MULTILINGUALWEB

Standards and best practices for the Multilingual Web

8 May
09:00

Machines - Part II

Seth Grimes

Alta Plana Corporation

Sentiment, opinion, and emotion on the multilingual Web

abstract openTwo sorts of information co-exist on the multi-lingual Web, intertwined: Facts and Feelings. Extraction of each type is complicated by idiom, expressive vocabularies, metaphor, and cultural context that often translate poorly from one language to another, if it all. This talk will describe sentiment's business value and survey technical approaches to meeting the extraction challenge.

Asunción Gómez-Pérez

Universidad Politécnica de Madrid

The LIDER Project

abstract openThe LIDER project aims at establishing a new Linked Open Data (LOD) based ecosystem of free, interlinked, and semantically interoperable language resources (corpora, dictionaries, lexical and syntactic metadata, etc.) and media resources (image, video, etc. metadata) that will allow for free and open exploitation of such resources in multilingual, cross-media content analytics across the EU and beyond, with specific use cases in industries related to social media, financial services, localization, and other multimedia content providers and consumers. In some cases, we will explore new business model and hybrid licensing schemes for using of Linguistic Linked Data in commercial settings for Free but not Open resources.

Martin Brümmer, Mariano Rico, Marco Fossati

University of Leipzig, Universidad Politécnica de Madrid, Fondazione Bruno Kessler

DBpedia: Glue for all Wikipedias and a Use Case for Multilingualism

abstract open14 official DBpedia chapters, apart from the English one, exist, namely Basque, Czech, Dutch, French, German, Greek, Indonesian, Italian, Japanese, Korean, Polish, Portuguese, Russian and Spanish. However, there is still a lot to be done in terms of DBpedia internationalization. This talk will cover:
- Deployment of local DBpedia chapters acting as the backbone of the emerging national Open Data landscapes, with an emphasis on the liaison with governmental and civic society organizations. It will then focus on the task of mapping language-specific knowledge representations coming from the Wikipedias into a unified culture-agnostic ontology.
- Benefits of an increasingly multilingual DBpedia as a source for language resources and a resource for Natural Language Processing are overwhelming.

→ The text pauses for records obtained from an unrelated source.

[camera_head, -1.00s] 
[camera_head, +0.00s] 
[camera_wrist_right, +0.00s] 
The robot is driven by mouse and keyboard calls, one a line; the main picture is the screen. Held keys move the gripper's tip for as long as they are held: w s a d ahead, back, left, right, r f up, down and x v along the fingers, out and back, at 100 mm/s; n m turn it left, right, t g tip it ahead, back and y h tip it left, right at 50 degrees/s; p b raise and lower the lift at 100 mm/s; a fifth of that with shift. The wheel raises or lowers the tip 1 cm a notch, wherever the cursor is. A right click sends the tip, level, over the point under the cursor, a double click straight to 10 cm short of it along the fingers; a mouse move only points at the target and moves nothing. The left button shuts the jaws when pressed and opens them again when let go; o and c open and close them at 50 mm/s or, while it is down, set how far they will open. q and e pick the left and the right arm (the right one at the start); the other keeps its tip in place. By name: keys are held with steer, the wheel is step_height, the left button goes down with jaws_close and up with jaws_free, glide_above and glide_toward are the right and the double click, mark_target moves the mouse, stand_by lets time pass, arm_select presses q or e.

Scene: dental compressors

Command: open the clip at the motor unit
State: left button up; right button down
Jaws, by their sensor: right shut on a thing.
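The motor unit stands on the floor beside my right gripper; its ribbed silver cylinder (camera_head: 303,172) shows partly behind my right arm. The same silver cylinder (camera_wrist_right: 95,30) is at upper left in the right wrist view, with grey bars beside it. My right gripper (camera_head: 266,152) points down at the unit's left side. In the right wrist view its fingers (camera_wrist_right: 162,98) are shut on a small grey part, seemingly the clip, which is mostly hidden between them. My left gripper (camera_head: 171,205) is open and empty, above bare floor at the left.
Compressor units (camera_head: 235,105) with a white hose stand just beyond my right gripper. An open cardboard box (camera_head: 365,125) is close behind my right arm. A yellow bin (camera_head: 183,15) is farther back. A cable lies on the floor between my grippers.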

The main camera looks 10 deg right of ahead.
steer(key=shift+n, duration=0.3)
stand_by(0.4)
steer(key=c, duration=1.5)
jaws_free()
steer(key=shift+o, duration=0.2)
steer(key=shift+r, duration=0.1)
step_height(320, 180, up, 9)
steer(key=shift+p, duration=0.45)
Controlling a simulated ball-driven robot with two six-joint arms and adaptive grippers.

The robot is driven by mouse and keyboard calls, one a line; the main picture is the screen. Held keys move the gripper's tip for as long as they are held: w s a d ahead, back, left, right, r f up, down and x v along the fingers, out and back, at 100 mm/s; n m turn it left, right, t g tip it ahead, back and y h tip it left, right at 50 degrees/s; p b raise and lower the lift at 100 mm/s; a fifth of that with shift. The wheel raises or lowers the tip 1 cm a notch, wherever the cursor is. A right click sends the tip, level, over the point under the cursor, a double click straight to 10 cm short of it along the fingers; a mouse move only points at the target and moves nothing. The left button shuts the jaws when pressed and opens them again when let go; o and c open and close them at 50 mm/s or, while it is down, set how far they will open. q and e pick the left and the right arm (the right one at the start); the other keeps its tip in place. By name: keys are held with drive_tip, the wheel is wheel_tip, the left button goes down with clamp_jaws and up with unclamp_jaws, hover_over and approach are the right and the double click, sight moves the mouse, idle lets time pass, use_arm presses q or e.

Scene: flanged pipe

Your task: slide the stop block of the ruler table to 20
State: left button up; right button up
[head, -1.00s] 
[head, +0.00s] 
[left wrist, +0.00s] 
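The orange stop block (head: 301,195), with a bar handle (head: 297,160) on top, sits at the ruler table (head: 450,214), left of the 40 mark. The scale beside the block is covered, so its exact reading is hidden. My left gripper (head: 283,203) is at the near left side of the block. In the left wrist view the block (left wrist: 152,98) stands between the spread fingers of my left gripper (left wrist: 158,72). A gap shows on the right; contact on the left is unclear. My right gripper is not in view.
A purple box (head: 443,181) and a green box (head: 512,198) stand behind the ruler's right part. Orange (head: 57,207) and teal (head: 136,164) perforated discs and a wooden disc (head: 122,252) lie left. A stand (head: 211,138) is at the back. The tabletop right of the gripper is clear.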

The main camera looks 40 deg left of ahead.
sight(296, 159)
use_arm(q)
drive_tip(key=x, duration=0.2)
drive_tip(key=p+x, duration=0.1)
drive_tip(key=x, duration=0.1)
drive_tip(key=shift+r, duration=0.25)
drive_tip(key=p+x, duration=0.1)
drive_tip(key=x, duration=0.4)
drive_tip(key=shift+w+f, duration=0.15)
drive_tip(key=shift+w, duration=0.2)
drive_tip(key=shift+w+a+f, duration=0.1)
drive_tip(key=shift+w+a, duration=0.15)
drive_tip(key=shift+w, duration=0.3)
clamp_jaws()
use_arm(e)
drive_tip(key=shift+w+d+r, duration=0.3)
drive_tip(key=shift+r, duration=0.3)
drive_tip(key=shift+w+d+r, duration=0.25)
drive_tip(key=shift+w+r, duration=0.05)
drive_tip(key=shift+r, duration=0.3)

Jorge Gracia and José Emilio Labra

Universidad Politécnica de Madrid, University of Oviedo

Best Practises for Multilingual Linked Open Data: a Community Effort

abstract openThe W3C Best Practises for Multilingual Linked Open Data community group was born one year ago during the last MLW workshop in Rome. Nowadays, it continues leading the effort of a numerous community towards acquiring a shared view of the issues caused by multilingualism on the Web of Data and their possible solutions. Despite our initial optimism, we found the task of identifying best practises for ML-LOD a difficult one, requiring a deep understanding of the Web of Data in its multilingual dimension and in its practical problems. In this talk we will review the progresses of the group so far, mainly in the identification and analysis of topics, use cases, and design patterns, as well as the future challenges.

Josef van Genabith

DFKI

Quality Machine Translation for the 21st Century

abstract openOver the last 10 years Machine Translation (MT) has started to make substantial in-roads in professional translation (localisation and globalisation) and our daily lives. Much research in machine translation has concentrated on in-bound translation for gisting. We frequently use (freely available) applications like Google Translate or Bing Translate to bridge language barriers on the Web to make sense of information that is presented in a language we are not familiar with. For this to be successful, MT output has to be understandable (in the sense that it gets most of the basic content encoded in the source language across into the target language – this is often referred to as adequacy). Crucially, MT does not have to be perfectly fluent and may even make some mistakes or omissions that can be recognised, tolerated and compensated for by the human user given the context. For many applications, in particular out-bound translations (rather than in-bound for gisting), however,translation quality (fluency and adequacy) is crucial. Most MT engines are now statistical (SMT), i.e. they learn from previous human translations (bitext) how to translate new text. Barriers towards high quality (S)MT include lack of training data, statistical models that do not fully capture large translation divergences between certain “challenging” language pairs (e.g. substantial reordering, translation into morphologically rich languages etc.), limits in how translation outputs are evaluated automatically and by humans. The QT21 project application brings together key stakeholder constituencies including leading MT teams in Europe, language services provider companies, professional translation and localisation organisations, think-tanks and a large public translation user to systematically address these quality barriers focusing on “challenging” languages.
[Chair, Hans Uszkoreit]
10:15
10:30
Coffee Break and Posters
11:00

Users

Pedro L. Díez Orzas

Linguaserve I.S. S.A.

Multilingual Web: Affordable for SMEs and small Organizations?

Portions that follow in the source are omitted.